Each type of jaw has its advantages and disadvantages. Single jaws are generally considered superior to double jaws, but they are mostly available from 25,000-lb hitch capacities and above.
Double jaws, however, are usually found on hitches rated 20,000 to 24,000 lbs. They use a simpler but less effective mechanism to lock in and pull a trailer.
The third type of jaw is the slide bar jaw.
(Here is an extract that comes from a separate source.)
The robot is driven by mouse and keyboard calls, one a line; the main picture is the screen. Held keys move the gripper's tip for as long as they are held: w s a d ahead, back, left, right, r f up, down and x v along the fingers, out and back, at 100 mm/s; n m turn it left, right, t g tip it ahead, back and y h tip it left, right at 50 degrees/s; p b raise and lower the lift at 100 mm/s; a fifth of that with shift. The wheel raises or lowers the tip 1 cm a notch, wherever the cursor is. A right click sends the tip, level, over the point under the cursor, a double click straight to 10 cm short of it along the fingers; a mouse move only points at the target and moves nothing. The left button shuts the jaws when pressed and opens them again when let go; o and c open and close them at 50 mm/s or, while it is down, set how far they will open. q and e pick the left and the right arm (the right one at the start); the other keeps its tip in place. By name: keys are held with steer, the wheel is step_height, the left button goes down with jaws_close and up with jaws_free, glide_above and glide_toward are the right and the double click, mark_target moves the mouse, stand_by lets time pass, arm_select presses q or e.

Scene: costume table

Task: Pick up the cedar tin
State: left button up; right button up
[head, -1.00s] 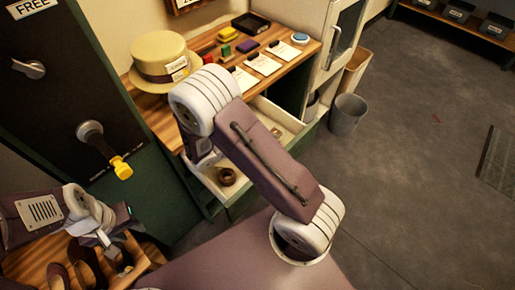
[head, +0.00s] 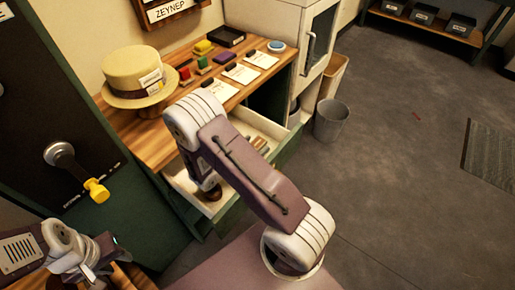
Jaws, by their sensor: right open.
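I cannot pick out the cedar tin for certain. A small round brown thing (head: 213,191) shows in the open drawer (head: 178,196), partly hidden by my right arm. A round white tin with a blue top (head: 277,46) stands at the back right of the wooden counter. My right gripper (head: 204,180) points down over the left part of the drawer, close to the brown thing. It is open but mostly hidden behind my own arm, and I cannot tell whether it touches anything. My left gripper (head: 88,268) is low at the left, away from the counter; its jaws are unclear.
On the counter (head: 150,138) are a straw hat (head: 138,75), several coloured blocks, a black tray (head: 229,36) and clipped papers (head: 240,73). Small brown items (head: 259,144) lie further back in the drawer. A grey bin (head: 331,120) stands on open floor at the right.

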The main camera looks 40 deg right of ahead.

Manufacturers use this type mainly on hitches rated below 20,000 lbs and they usually cost less than other hitches with other types of jaws.
5. Mounting Style
Although most people only consider the top part of a fifth wheel hitch when planning to buy one, you should know that fifth wheel hitches attach to a set of rails, which get mounted directly to a truck bed.
You should, therefore, check that the fifth wheel hitch that you're considering comes with a rails kit, else you'll have to get it separately.
Secondly, you'll find universal and custom rail kits designed to fit into factory drilled holes that connect directly to your truck's frame and make it easier for you to install the package. If it's a universal rail kit, then you may need to drill some holes by yourself.
This is a personal issue because you alone know your budget. If you're not on a budget, then feel free to buy the best 5th wheel hitch you can afford.
If you're on a budget though, then you'll want to take your time and consider the features that matter to you most, since these features will help you to make the right choice and get yourself the best fifth wheel hitch for the money.
7. Gooseneck Issues
You could also have plans to tow both a fifth wheel trailer and a gooseneck trailer with the same truck. In this case, there are many types of gooseneck and fifth wheel adapters to choose from.
We've come to the end of this best fifth wheel hitches review and you've seen the best offers in the market, as well as the detailed buying guide to choosing the right hitch.
Depending on your truck and on your trailer type though, your needs will be unique to you. So, it's left for you now to choose.